### Recorded information

>> Start

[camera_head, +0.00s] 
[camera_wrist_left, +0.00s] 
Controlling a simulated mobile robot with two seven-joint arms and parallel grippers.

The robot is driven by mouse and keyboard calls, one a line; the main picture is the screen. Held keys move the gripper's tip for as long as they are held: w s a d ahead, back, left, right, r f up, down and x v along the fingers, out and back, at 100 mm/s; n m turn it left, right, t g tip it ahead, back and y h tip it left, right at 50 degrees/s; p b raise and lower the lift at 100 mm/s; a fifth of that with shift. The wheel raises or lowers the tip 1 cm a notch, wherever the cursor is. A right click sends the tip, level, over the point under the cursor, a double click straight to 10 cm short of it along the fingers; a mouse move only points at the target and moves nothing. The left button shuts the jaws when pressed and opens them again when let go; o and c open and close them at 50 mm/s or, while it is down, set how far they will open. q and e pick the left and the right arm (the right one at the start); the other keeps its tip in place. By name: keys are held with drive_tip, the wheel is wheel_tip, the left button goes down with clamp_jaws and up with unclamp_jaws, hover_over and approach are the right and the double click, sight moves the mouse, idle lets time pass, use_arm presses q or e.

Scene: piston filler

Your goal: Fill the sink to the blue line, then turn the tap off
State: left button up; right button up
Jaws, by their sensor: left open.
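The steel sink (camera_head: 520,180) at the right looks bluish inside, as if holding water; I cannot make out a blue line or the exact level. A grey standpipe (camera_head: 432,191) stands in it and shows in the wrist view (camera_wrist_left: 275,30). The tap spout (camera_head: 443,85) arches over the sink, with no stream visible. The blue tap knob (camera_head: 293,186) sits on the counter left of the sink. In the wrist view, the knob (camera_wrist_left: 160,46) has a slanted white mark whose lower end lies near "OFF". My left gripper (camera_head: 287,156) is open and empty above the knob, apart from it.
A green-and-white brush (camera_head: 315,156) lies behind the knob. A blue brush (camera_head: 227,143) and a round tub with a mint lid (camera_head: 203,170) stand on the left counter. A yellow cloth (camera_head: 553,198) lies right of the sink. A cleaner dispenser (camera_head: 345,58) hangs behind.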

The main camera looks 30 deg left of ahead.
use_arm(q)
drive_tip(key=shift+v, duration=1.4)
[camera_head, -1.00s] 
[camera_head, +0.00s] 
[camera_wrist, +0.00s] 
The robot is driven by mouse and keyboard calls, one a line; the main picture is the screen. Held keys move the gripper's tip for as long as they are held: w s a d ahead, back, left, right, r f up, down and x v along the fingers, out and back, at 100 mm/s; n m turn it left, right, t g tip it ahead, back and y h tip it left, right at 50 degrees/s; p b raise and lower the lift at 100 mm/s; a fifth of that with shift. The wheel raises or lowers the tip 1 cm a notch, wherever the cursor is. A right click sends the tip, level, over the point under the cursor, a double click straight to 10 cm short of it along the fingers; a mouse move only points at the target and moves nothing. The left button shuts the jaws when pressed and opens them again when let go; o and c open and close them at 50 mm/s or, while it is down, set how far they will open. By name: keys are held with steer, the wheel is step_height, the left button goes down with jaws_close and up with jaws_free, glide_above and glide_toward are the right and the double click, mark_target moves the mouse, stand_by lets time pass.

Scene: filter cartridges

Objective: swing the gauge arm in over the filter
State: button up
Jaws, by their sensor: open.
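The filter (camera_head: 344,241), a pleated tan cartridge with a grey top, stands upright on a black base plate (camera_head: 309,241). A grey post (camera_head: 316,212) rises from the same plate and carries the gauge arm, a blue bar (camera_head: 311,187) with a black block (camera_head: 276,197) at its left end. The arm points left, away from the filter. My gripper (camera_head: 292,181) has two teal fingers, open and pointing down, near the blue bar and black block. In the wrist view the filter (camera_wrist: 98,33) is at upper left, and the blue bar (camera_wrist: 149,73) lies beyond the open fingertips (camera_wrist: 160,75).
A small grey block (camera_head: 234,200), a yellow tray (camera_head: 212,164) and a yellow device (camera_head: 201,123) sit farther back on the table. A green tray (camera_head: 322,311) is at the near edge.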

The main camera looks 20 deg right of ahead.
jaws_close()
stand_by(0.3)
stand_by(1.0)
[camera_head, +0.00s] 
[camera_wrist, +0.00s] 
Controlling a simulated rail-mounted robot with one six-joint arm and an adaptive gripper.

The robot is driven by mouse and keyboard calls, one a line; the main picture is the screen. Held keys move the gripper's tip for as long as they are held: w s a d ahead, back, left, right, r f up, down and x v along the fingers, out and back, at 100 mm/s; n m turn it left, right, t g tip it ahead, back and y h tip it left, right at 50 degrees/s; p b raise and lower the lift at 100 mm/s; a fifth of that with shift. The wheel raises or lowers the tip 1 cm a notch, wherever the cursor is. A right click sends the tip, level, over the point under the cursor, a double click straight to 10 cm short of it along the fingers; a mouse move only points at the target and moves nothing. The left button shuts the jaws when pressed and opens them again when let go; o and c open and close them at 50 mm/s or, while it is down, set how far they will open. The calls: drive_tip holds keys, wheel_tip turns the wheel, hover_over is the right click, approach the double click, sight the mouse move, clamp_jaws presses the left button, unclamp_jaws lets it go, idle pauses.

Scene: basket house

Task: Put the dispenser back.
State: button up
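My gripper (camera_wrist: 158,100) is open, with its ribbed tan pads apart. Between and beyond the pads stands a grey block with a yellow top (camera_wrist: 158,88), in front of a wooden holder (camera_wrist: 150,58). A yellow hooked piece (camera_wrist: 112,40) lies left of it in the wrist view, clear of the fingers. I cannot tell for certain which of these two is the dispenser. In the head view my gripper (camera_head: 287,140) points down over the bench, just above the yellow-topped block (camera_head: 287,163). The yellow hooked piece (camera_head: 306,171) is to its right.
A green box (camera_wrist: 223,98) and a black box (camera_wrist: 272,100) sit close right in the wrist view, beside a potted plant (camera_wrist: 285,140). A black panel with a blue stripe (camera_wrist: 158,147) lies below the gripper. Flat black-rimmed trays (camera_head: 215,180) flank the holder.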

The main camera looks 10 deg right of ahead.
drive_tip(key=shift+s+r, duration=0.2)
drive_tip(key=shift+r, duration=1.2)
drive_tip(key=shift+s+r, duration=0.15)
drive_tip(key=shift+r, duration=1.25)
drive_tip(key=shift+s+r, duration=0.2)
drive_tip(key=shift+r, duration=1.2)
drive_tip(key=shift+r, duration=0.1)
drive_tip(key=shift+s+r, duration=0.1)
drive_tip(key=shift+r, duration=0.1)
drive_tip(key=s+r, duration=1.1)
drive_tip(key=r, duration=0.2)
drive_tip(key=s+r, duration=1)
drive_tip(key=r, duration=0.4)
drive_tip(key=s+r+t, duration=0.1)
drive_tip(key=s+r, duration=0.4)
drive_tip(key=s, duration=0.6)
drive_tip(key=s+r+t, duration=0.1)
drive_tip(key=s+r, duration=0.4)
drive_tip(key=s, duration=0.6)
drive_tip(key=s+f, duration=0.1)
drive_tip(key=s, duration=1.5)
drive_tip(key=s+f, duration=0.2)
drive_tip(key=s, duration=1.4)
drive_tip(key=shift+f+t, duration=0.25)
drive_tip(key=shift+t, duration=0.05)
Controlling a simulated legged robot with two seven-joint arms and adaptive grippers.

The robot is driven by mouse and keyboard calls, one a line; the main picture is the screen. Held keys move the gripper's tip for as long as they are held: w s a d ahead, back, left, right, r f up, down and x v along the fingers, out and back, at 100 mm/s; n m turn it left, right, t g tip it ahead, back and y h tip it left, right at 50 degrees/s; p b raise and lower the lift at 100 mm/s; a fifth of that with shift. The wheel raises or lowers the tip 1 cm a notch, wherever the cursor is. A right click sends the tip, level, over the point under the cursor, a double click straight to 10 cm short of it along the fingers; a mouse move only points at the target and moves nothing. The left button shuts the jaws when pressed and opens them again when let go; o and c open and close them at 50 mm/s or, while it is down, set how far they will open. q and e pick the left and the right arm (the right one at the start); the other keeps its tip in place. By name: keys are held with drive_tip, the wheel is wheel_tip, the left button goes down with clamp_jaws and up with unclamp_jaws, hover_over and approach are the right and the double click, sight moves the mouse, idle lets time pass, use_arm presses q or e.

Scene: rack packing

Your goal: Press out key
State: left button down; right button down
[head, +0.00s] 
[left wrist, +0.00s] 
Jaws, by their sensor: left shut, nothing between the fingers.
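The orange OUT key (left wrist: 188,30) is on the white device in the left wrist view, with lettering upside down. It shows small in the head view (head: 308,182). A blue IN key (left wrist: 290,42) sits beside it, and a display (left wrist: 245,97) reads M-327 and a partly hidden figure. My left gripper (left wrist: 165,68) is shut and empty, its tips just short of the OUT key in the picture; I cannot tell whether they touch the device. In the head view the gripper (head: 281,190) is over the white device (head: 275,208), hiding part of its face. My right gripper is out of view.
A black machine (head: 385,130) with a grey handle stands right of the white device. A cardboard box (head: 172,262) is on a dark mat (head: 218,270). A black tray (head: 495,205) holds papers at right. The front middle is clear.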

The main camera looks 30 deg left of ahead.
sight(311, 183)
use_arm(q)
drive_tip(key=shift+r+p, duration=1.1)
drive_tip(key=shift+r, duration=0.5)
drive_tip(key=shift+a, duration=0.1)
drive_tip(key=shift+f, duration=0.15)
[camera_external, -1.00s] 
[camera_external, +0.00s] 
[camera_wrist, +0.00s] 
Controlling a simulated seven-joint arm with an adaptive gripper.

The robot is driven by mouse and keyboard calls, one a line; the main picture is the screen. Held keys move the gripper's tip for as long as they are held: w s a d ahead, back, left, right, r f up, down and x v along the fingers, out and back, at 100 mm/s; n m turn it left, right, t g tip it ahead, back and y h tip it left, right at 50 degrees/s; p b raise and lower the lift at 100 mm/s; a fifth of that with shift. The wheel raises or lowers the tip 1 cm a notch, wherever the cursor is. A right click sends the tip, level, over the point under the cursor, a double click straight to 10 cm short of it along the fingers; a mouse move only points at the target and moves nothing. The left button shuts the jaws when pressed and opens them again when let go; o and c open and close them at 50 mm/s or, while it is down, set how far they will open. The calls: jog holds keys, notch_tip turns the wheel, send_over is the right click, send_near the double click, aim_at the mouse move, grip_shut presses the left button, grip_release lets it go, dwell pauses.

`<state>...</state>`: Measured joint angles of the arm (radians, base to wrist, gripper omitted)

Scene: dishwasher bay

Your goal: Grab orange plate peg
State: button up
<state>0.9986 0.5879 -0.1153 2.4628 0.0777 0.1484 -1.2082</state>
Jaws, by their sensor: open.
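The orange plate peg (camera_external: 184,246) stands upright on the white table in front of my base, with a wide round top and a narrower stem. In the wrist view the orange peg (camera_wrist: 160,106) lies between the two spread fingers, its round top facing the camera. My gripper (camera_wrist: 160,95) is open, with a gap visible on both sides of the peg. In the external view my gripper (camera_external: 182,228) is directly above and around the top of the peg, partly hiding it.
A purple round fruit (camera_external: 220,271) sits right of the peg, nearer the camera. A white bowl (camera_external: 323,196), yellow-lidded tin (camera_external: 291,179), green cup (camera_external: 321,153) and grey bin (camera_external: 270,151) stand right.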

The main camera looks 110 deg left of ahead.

>> End

### Your task
Begin at the line that has "[camera_wrist_left, +0.00s]"; stop after the line that has "Controlling a simulated mobile". Copy every line in that span exactly.

### Response to this exercise
[camera_wrist_left, +0.00s] 
Controlling a simulated mobile robot with two seven-joint arms and parallel grippers.

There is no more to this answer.